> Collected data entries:
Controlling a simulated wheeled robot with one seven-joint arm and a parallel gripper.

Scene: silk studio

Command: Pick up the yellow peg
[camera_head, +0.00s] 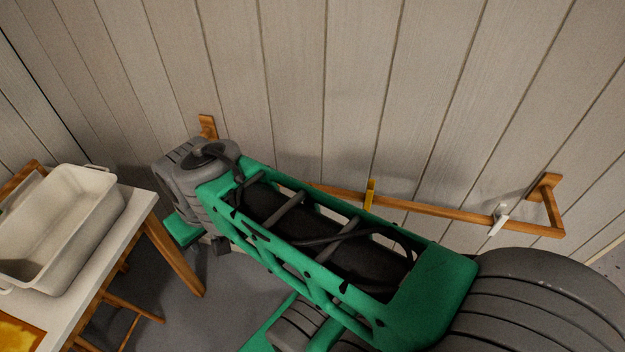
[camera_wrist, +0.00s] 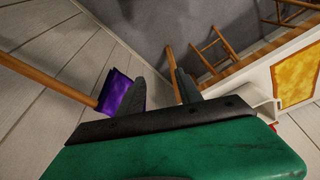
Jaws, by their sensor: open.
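The yellow peg (camera_head: 369,195) sits upright on a wooden rail (camera_head: 435,208) along the plank wall in the head view, just beyond my green arm. I cannot make it out in the wrist view. My gripper (camera_wrist: 155,76) shows in the wrist view with its two dark fingers apart and nothing visible between them. In the head view my wrist hides the gripper's fingers; it is to the left of the yellow peg. A purple piece (camera_wrist: 114,92) is beside the left finger at the end of a wooden bar (camera_wrist: 50,80); I cannot tell if they touch.
A white peg (camera_head: 499,218) is on the rail's right part. My arm hides the rail's left middle. At left, a table (camera_head: 139,205) bears a cream basin (camera_head: 62,240) and a yellow framed panel (camera_head: 18,336). A wooden frame (camera_wrist: 215,50) stands beyond the fingers.

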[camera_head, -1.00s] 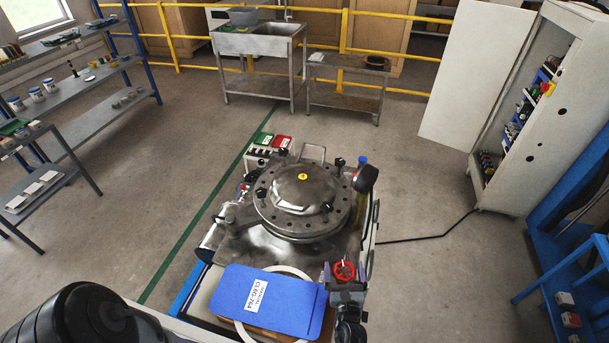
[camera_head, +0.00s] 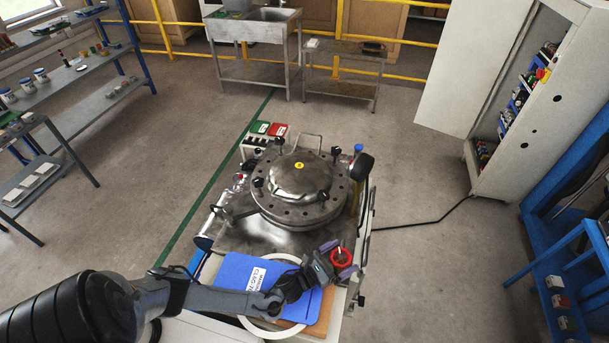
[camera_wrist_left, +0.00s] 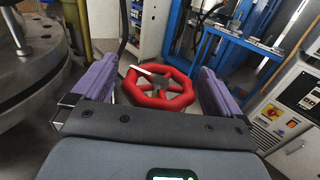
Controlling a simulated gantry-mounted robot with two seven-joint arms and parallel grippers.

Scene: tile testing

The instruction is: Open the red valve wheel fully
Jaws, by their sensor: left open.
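The red valve wheel (camera_head: 341,256) is at the front right corner of the steel test rig. In the left wrist view the red wheel (camera_wrist_left: 158,88) shows its rim and spokes, with a pale pointer or strip on its upper left. My left gripper (camera_head: 334,259) is at the wheel, reaching in from the left. Its purple fingers (camera_wrist_left: 154,88) are open, one on each side of the wheel, with visible gaps to the rim. Part of the wheel is hidden by the gripper in the head view. My right gripper is not in view.
The round bolted steel lid (camera_head: 299,182) stands just behind the wheel. A blue manual (camera_head: 236,270) and white ring (camera_head: 262,329) lie under my left arm. An open cabinet (camera_head: 519,90) stands at the right. The floor around the rig is mostly clear.

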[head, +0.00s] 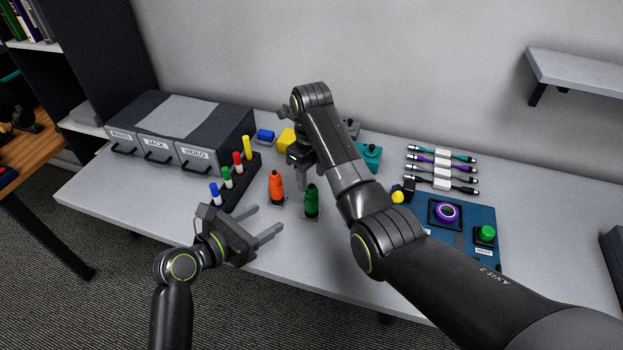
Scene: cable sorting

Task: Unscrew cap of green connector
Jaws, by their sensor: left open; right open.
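The green connector (312,202) stands upright on a small grey base near the front of the table, its cap end up. An orange connector (276,187) stands upright just left of it. My left gripper (275,224) is open and empty, low at the table's front edge, left of and in front of the green connector, apart from it. My right gripper (301,178) is open and points down behind and between the two connectors, partly hidden by its own arm. It appears apart from the green connector, but the exact gap is hard to tell.
A black rack (246,186) with several colored pegs stands left of the connectors. A drawer box (178,130) is at the back left. A blue panel (464,217) with buttons and several bundled cables (441,170) lie right. The table's (120,190) front left is clear.

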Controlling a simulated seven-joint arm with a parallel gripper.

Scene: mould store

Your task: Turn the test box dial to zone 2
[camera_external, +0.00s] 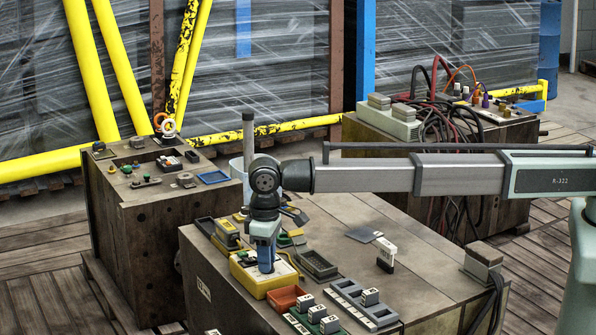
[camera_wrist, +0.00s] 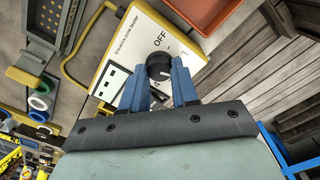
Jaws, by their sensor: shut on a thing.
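The test box (camera_external: 252,280) is yellow with a white face and stands near the front left of the nearer bench. In the wrist view its white face (camera_wrist: 140,38) carries the words "Distance zone tester", "OFF" above the dial, and a "1" to the right. A "4" shows below; the other marks are hidden by my fingers. The dial (camera_wrist: 158,66) is a round black knob. My gripper (camera_external: 265,258) points down onto the box, and in the wrist view its blue fingers (camera_wrist: 157,78) are shut on the dial. I cannot tell the dial's setting.
A dark tray (camera_external: 318,264) lies behind. Cables (camera_external: 440,125) hang over the rear bench.

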> EXERCISE AIM: Write every record out again exactly; no pictures belong in the copy.

> RESULT:
Controlling a simulated wheeled robot with one seven-joint arm and a parallel gripper.

Scene: silk studio

Command: Pick up the yellow peg
[camera_head, +0.00s] 
[camera_wrist, +0.00s] 
Jaws, by their sensor: open.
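The yellow peg (camera_head: 369,195) sits upright on a wooden rail (camera_head: 435,208) along the plank wall in the head view, just beyond my green arm. I cannot make it out in the wrist view. My gripper (camera_wrist: 155,76) shows in the wrist view with its two dark fingers apart and nothing visible between them. In the head view my wrist hides the gripper's fingers; it is to the left of the yellow peg. A purple piece (camera_wrist: 114,92) is beside the left finger at the end of a wooden bar (camera_wrist: 50,80); I cannot tell if they touch.
A white peg (camera_head: 499,218) is on the rail's right part. My arm hides the rail's left middle. At left, a table (camera_head: 139,205) bears a cream basin (camera_head: 62,240) and a yellow framed panel (camera_head: 18,336). A wooden frame (camera_wrist: 215,50) stands beyond the fingers.

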[camera_head, -1.00s] 
[camera_head, +0.00s] 
[camera_wrist_left, +0.00s] 
Controlling a simulated gantry-mounted robot with two seven-joint arms and parallel grippers.

Scene: tile testing

The instruction is: Open the red valve wheel fully
Jaws, by their sensor: left open.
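The red valve wheel (camera_head: 341,256) is at the front right corner of the steel test rig. In the left wrist view the red wheel (camera_wrist_left: 158,88) shows its rim and spokes, with a pale pointer or strip on its upper left. My left gripper (camera_head: 334,259) is at the wheel, reaching in from the left. Its purple fingers (camera_wrist_left: 154,88) are open, one on each side of the wheel, with visible gaps to the rim. Part of the wheel is hidden by the gripper in the head view. My right gripper is not in view.
The round bolted steel lid (camera_head: 299,182) stands just behind the wheel. A blue manual (camera_head: 236,270) and white ring (camera_head: 262,329) lie under my left arm. An open cabinet (camera_head: 519,90) stands at the right. The floor around the rig is mostly clear.

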[head, +0.00s] 
Scene: cable sorting

Task: Unscrew cap of green connector
Jaws, by their sensor: left open; right open.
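The green connector (312,202) stands upright on a small grey base near the front of the table, its cap end up. An orange connector (276,187) stands upright just left of it. My left gripper (275,224) is open and empty, low at the table's front edge, left of and in front of the green connector, apart from it. My right gripper (301,178) is open and points down behind and between the two connectors, partly hidden by its own arm. It appears apart from the green connector, but the exact gap is hard to tell.
A black rack (246,186) with several colored pegs stands left of the connectors. A drawer box (178,130) is at the back left. A blue panel (464,217) with buttons and several bundled cables (441,170) lie right. The table's (120,190) front left is clear.

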Controlling a simulated seven-joint arm with a parallel gripper.

Scene: mould store

Your task: Turn the test box dial to zone 2
[camera_external, +0.00s] 
[camera_wrist, +0.00s] 
Jaws, by their sensor: shut on a thing.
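The test box (camera_external: 252,280) is yellow with a white face and stands near the front left of the nearer bench. In the wrist view its white face (camera_wrist: 140,38) carries the words "Distance zone tester", "OFF" above the dial, and a "1" to the right. A "4" shows below; the other marks are hidden by my fingers. The dial (camera_wrist: 158,66) is a round black knob. My gripper (camera_external: 265,258) points down onto the box, and in the wrist view its blue fingers (camera_wrist: 157,78) are shut on the dial. I cannot tell the dial's setting.
A dark tray (camera_external: 318,264) lies behind. Cables (camera_external: 440,125) hang over the rear bench.

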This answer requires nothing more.